Exercise aim:
Go to the line that contains "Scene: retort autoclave" and extract it along with every line after it, exactly, through the end of the data below.

Available data:
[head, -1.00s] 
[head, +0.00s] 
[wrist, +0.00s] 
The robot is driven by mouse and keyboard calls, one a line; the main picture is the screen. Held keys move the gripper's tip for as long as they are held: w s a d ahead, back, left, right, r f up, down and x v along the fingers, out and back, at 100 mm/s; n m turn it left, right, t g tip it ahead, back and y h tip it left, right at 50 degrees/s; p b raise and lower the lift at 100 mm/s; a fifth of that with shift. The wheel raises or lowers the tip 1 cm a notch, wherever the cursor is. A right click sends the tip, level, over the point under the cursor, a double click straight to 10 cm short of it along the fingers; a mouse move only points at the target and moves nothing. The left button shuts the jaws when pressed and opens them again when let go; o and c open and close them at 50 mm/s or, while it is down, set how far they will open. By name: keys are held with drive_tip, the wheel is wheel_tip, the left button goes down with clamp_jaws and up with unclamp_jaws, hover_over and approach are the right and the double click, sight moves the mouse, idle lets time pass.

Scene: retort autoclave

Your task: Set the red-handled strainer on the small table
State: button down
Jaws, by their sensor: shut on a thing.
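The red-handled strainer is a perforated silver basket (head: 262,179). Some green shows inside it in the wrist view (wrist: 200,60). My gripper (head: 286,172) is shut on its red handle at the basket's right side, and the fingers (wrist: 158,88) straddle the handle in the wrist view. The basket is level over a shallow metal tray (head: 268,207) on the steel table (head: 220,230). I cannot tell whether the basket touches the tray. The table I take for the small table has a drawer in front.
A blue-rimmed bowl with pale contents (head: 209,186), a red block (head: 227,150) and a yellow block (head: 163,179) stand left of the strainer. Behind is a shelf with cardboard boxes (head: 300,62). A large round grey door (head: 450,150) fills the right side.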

Expected output:
Scene: retort autoclave

Your task: Set the red-handled strainer on the small table
State: button down
Jaws, by their sensor: shut on a thing.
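The red-handled strainer is a perforated silver basket (head: 262,179). Some green shows inside it in the wrist view (wrist: 200,60). My gripper (head: 286,172) is shut on its red handle at the basket's right side, and the fingers (wrist: 158,88) straddle the handle in the wrist view. The basket is level over a shallow metal tray (head: 268,207) on the steel table (head: 220,230). I cannot tell whether the basket touches the tray. The table I take for the small table has a drawer in front.
A blue-rimmed bowl with pale contents (head: 209,186), a red block (head: 227,150) and a yellow block (head: 163,179) stand left of the strainer. Behind is a shelf with cardboard boxes (head: 300,62). A large round grey door (head: 450,150) fills the right side.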

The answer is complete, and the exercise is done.